You're kernel seems to be pretty long. I suspect you are TDR'ing (timing out) out and Linux (Beignet) handles this more silently than Windows. Hence, I have a couple ideas.

Check dmesg for a TDR message. I haven't used Beignet or a Linux OpenCL implementation for that matter, but the Beignet documentation page (under "known issues") indicates you can check this via dmesg.

To check whether GPU hang, you could execute dmesg and check whether it has the following message: [17909.175965] [drm:i915_hangcheck_hung] ERROR Hangcheck timer elapsed... If it does, there was a GPU hang. Usually, this means something wrong in the kernel, as it indicates the OCL kernel hasn't finished for about 6 seconds or even more.

The documentation goes on to say that you can disable the timeout check if you really know the kernel is just taking longer to finish, but warns that you risk a machine hang.
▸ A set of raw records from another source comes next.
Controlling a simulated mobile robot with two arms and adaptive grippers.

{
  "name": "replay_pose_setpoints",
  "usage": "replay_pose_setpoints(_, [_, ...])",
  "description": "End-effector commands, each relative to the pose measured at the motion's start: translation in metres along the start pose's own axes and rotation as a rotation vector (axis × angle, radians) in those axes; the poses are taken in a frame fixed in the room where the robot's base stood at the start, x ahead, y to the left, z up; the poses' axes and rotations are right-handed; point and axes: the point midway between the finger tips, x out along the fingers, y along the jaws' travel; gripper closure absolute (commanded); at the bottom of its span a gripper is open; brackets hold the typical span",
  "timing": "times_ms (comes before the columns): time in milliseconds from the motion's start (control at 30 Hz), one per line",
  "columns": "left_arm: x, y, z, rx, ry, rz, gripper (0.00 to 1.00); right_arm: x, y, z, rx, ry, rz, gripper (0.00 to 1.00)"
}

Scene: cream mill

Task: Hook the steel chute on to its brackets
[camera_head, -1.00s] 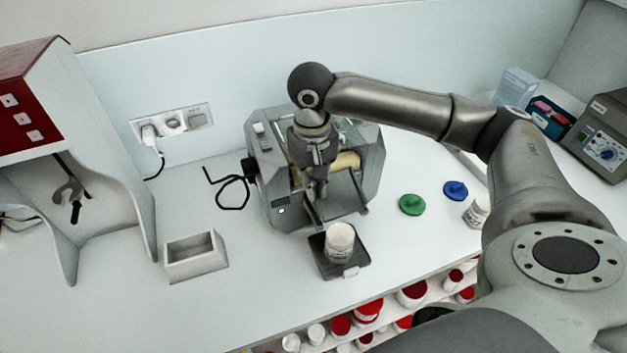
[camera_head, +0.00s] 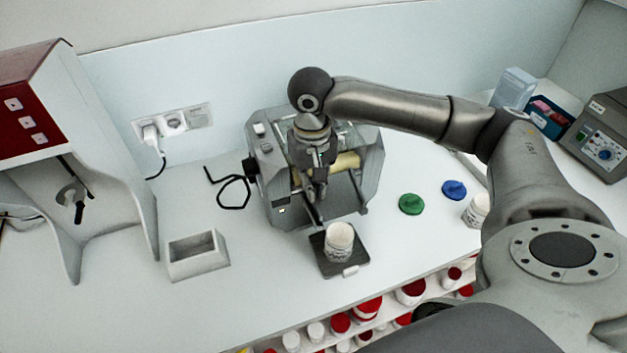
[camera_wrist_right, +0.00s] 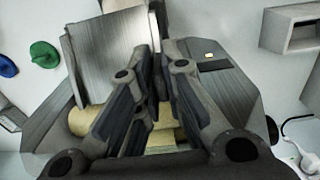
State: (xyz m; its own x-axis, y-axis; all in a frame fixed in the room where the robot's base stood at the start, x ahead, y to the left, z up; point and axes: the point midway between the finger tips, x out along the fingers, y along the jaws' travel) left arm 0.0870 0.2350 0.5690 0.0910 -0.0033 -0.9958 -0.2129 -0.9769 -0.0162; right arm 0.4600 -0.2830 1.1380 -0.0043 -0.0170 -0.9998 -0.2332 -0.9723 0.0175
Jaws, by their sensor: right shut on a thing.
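The cream mill (camera_head: 266,205), a grey metal-sided machine with pale rollers (camera_head: 346,163), stands against the back wall. My right gripper (camera_head: 319,192) reaches down over its front. In the right wrist view, the steel chute (camera_wrist_right: 106,58) is a brushed plate with raised dark edges, in front of the pale rollers (camera_wrist_right: 92,121). My right gripper (camera_wrist_right: 158,62) also shows there, its fingers close together at the chute's right edge and shut on it. The brackets cannot be made out, and whether the chute rests on them cannot be told. My left gripper is out of view.
A white jar (camera_head: 339,238) stands on a black plate (camera_head: 327,266) before the mill. A grey open box (camera_head: 197,262) is at the left.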

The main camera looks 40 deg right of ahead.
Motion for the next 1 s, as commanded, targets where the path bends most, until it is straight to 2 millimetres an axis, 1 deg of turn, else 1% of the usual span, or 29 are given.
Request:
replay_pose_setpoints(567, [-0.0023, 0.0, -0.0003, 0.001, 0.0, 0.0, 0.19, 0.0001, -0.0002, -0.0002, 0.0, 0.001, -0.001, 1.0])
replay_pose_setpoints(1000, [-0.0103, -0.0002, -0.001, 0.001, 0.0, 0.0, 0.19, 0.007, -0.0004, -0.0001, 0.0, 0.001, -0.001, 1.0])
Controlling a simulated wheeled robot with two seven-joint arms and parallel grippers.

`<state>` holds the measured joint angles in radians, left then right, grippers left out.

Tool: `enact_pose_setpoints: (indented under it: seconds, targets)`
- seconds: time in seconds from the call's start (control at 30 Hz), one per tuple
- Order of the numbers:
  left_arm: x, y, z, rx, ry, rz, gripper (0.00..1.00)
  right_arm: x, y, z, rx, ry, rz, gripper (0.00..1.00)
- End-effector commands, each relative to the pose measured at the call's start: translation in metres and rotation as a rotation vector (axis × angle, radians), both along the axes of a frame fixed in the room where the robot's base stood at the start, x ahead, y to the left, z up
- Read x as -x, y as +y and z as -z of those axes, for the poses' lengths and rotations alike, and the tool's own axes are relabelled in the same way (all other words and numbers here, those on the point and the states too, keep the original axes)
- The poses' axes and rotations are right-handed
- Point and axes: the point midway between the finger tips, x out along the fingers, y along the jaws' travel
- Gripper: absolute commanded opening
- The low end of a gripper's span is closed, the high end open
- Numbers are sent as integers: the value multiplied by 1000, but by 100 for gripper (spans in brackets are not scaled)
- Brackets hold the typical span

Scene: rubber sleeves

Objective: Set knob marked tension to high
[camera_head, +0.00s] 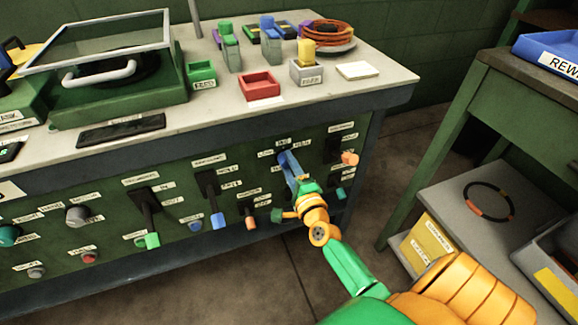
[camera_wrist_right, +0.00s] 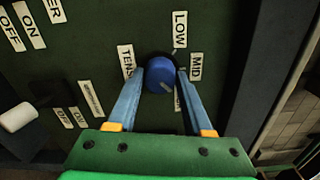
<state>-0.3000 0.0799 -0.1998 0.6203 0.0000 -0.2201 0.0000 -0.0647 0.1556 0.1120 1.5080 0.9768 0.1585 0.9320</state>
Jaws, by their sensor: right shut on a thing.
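The blue round knob (camera_wrist_right: 158,72) sits on the dark green panel, with a label starting "TEN" (camera_wrist_right: 127,62) beside it. A LOW label (camera_wrist_right: 180,29) and a MID label (camera_wrist_right: 195,66) stand around it. A third label (camera_wrist_right: 178,98) is mostly hidden behind a finger. A pale mark on the knob's face lies toward its lower right in the wrist view. My right gripper (camera_wrist_right: 160,77) is shut on the knob, one blue finger on each side. My left gripper is out of view.
A lever with an orange handle (camera_head: 349,158) is close right of my gripper. Levers with green (camera_head: 152,240), blue (camera_head: 218,220) and orange (camera_head: 251,222) ends stand to the left. The bench top (camera_head: 220,115) overhangs the panel. A green side table (camera_head: 440,130) stands right.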

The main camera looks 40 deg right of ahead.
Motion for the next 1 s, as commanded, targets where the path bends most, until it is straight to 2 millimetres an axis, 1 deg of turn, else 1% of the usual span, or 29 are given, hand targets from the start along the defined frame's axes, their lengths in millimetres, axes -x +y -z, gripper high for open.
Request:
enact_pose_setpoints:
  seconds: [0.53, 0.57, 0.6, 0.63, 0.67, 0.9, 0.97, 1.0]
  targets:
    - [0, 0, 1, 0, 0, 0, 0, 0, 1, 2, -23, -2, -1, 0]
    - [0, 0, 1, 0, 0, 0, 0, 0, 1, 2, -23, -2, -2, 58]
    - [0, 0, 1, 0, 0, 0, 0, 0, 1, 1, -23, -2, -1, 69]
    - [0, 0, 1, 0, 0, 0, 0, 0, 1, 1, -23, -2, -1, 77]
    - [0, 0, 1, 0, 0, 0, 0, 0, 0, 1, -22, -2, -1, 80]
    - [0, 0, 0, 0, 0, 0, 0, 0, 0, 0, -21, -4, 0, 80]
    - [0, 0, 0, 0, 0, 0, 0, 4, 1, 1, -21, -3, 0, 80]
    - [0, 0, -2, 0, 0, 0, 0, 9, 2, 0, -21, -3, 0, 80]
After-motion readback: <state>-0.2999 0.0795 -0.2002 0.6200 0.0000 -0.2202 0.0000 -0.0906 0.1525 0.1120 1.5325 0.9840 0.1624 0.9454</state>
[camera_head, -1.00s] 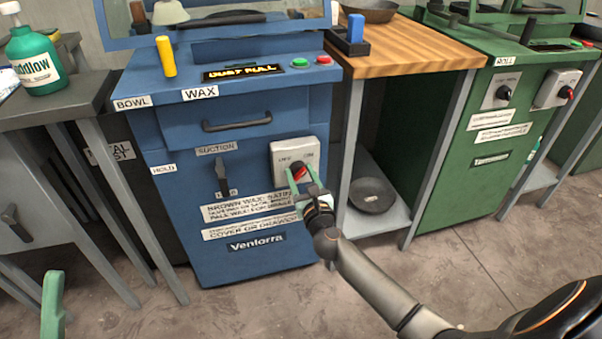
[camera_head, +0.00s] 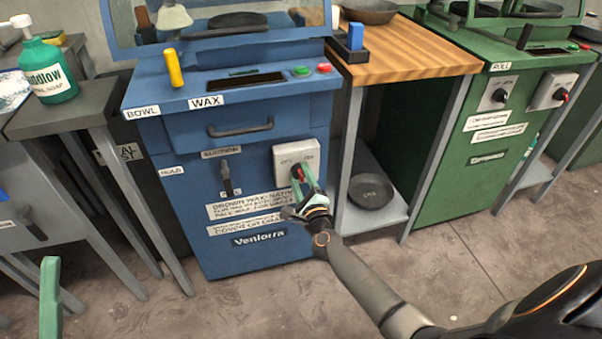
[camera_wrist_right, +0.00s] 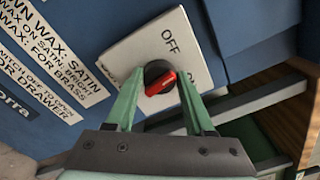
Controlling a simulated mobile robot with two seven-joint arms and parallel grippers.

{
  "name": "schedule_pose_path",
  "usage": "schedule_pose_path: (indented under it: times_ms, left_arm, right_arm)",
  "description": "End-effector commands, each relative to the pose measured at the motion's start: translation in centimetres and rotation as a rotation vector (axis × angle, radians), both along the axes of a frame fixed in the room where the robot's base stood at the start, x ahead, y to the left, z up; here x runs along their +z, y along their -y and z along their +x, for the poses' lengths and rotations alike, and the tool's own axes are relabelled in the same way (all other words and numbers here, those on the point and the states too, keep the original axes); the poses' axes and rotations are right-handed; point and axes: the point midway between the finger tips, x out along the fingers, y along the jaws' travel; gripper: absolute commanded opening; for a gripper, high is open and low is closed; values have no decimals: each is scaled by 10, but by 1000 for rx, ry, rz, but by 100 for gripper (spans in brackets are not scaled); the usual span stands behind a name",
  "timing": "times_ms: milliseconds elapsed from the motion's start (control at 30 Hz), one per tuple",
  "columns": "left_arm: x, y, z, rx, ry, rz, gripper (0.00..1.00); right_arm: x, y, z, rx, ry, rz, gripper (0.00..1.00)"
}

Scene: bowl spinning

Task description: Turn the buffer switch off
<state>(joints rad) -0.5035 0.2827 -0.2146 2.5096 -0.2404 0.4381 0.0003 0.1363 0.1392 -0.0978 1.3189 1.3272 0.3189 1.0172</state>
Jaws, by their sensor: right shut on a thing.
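The buffer switch is a pale plate (camera_head: 288,153) with OFF and ON labels and a black round knob with a red pointer (camera_head: 299,172), on the blue cabinet's front. My right gripper (camera_head: 306,187) is at the knob. In the right wrist view its green fingers (camera_wrist_right: 158,100) are on either side of the knob (camera_wrist_right: 160,79), shut on it. The OFF label shows there above the knob; a finger partly hides the rest of the plate. A green finger of my left gripper (camera_head: 50,300) shows at the lower left, away from the cabinet.
The blue cabinet has a dark display (camera_head: 243,80), a green button (camera_head: 302,71), a red button (camera_head: 324,68), and a suction lever (camera_head: 225,172). A wooden-topped bench (camera_head: 425,55) stands to the right, with a dark bowl (camera_head: 371,191) on its lower shelf.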

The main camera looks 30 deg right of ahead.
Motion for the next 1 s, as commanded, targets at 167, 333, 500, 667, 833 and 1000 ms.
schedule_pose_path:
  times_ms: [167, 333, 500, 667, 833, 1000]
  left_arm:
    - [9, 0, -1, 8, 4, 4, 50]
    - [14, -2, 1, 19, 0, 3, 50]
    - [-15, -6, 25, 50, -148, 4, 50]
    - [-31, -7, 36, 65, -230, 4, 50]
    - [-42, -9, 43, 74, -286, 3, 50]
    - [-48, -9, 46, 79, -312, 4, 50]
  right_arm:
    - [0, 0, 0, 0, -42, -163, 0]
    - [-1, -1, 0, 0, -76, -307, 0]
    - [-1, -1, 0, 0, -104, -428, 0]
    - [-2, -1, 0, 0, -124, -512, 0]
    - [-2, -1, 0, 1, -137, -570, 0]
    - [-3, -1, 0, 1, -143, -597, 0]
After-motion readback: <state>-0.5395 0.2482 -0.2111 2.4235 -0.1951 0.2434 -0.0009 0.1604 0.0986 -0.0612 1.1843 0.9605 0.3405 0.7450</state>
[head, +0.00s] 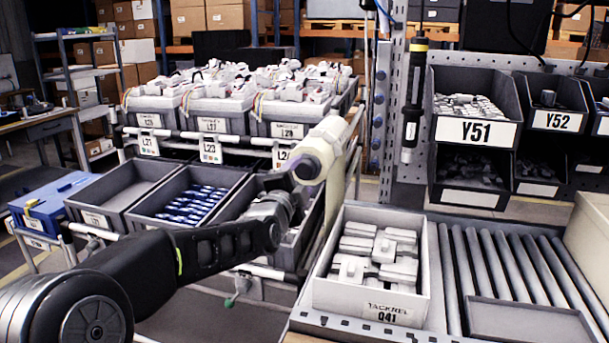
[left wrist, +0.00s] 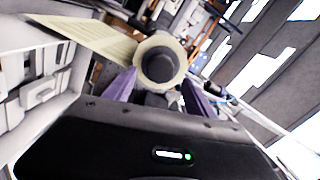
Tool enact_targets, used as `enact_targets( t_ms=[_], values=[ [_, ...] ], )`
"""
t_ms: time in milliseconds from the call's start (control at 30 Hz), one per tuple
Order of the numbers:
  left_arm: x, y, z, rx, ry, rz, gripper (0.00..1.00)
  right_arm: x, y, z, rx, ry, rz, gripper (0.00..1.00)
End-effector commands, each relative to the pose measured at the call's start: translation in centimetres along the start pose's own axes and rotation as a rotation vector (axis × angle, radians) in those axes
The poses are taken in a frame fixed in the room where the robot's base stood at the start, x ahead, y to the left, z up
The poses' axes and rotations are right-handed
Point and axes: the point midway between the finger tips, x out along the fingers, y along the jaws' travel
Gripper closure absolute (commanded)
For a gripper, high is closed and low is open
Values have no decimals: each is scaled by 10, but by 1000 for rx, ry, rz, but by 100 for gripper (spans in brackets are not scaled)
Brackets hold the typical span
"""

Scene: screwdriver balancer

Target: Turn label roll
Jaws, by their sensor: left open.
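The label roll (head: 322,147) is a cream cylinder on the rack post in the middle of the head view. A pale printed label strip (head: 337,190) hangs down from it. In the left wrist view the roll (left wrist: 147,66) shows end-on with a dark core, and its strip (left wrist: 85,38) runs off to the upper left. My left gripper (left wrist: 158,88) is open, its two purple fingers on either side of the roll's near end. I cannot tell whether they touch it. In the head view my left gripper (head: 292,185) is at the roll's near end, its fingertips mostly hidden. My right gripper is not in view.
A white box marked Q41 (head: 326,296) with white parts stands right of my left arm, next to a roller conveyor (head: 505,262). Grey bins (head: 112,193) fill the rack at left. A yellow-and-black screwdriver (head: 414,100) hangs before the perforated post. Bin Y51 (head: 477,132) is at right.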

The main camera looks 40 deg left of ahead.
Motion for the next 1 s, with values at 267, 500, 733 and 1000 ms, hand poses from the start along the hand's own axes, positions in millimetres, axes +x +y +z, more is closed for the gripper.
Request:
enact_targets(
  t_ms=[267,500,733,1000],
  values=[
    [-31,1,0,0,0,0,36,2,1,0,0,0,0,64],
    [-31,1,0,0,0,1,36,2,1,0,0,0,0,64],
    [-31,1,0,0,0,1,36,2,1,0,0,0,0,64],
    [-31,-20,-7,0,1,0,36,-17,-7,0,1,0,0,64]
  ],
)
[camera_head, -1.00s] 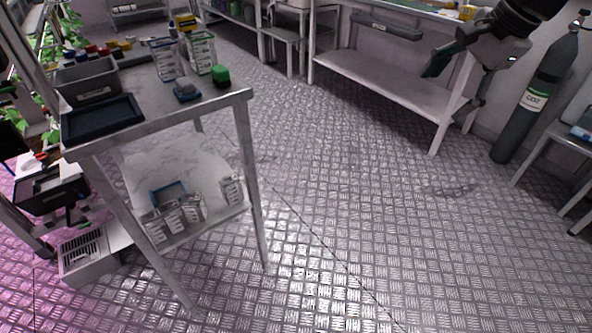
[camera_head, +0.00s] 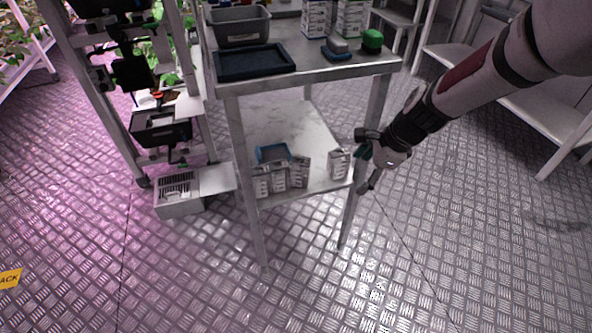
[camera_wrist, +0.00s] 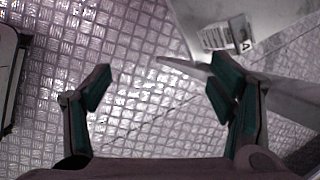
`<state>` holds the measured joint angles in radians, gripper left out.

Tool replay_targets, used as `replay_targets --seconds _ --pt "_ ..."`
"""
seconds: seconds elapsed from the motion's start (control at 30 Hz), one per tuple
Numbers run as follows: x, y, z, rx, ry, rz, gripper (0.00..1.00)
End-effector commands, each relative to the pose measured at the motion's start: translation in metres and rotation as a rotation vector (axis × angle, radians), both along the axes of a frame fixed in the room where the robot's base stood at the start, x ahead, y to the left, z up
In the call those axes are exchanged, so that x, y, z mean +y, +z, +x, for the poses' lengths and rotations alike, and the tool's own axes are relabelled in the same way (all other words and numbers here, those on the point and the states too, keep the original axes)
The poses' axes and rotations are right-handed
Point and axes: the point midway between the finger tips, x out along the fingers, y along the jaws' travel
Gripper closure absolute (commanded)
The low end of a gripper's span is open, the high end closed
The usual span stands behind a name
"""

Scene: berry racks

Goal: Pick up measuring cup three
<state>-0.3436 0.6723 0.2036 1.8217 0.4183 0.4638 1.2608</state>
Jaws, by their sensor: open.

Try the on Intel HD 4000 Graphics on Windows. If the kernel takes longer than a few seconds, it will time out and the driver actually crashes (but auto restarts).
Try the kernel with the Intel OpenCL CPU implementation (or any other without a TRD limit). Check for correctness and the length that it runs in (10 seconds? 10 minutes?). I don't think the CPU implementation will time out.